AFP/Anna-Rose Gassot

'Narcocat' intercepted with drug delivery for prison

(Agence France-Presse) - April 20, 2021 - 12:08pm

PANAMA — Authorities in Panama on Friday intercepted an unlikely smuggler, a fluffy white cat, bearing an assortment of drugs in a pouch tied to its body as it tried to enter a prison.

The feline felon was stopped outside the Nueva Esperanza jail, which houses more than 1,700 prisoners, in the Caribbean province of Colon, north of the capital Panama City.

"The animal had a cloth tied around its neck" that contained wrapped packages of white powder, leaves and "vegetable matter", according to Andres Gutierrez, head of the Panama Penitentiary System.

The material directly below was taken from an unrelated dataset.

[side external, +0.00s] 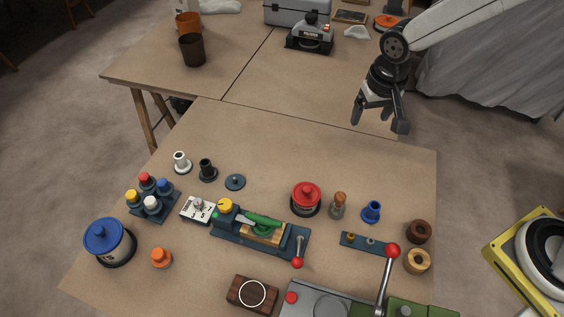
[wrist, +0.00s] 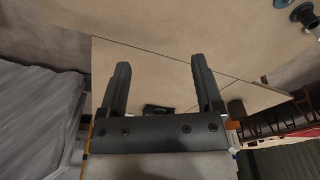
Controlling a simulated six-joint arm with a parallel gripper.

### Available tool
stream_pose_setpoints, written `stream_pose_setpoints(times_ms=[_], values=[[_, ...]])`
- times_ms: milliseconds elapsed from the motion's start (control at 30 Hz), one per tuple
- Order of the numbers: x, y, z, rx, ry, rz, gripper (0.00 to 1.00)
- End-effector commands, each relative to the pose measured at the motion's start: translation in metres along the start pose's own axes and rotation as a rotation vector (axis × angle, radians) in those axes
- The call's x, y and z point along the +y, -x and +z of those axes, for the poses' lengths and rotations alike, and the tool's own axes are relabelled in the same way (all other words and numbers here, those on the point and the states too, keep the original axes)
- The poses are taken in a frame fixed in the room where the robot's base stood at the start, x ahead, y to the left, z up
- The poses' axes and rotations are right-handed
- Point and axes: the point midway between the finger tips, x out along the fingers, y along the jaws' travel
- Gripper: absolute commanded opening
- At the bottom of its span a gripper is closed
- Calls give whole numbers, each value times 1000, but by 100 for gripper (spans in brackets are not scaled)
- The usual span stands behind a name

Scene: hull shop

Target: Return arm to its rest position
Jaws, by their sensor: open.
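My gripper (side external: 378,122) is open and empty. In the side view it hangs with its fingers down over the back right part of the near table (side external: 290,135), above the bare board, apart from every object. In the wrist view both dark fingers of my gripper (wrist: 159,66) stand wide apart with nothing between them, and the bare tabletop (wrist: 190,25) shows beyond. My white arm reaches in from the upper right of the side view.
Nearest below are a red-lidded pot (side external: 306,197), a wooden-topped piece (side external: 338,204) and a blue piece (side external: 372,211). A red-knobbed lever (side external: 392,251) stands at front right. A black machine (side external: 311,38) sits on the far table. A grey drape (side external: 480,75) hangs at right.

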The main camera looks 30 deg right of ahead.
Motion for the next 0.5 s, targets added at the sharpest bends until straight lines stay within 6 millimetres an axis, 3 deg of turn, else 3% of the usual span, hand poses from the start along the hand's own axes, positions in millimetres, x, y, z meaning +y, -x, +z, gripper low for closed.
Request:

They were likely cocaine, crack and marihuana, according to another official.

This is not the first such attempted critter crime.

Prisoners use food to lure animals to them, once the creatures had been loaded with drugs by people on the outside.

The office of the drugs prosecutor of Colon said on Twitter it had opened an investigation into the use of animals for smuggling illegal substances into the Nueva Esperanza Prison.

It posted photographs of the drugs, and of the cat caught in the act.

The animal will be taken to a pet adoption center, according to prosecutor Eduardo Rodriguez.

Panama has some 18,000 inmates in 23 prisons, most of them overcrowded.

On previous occasions, authorities have intercepted attempted drug deliveries using homing pigeons and even drones.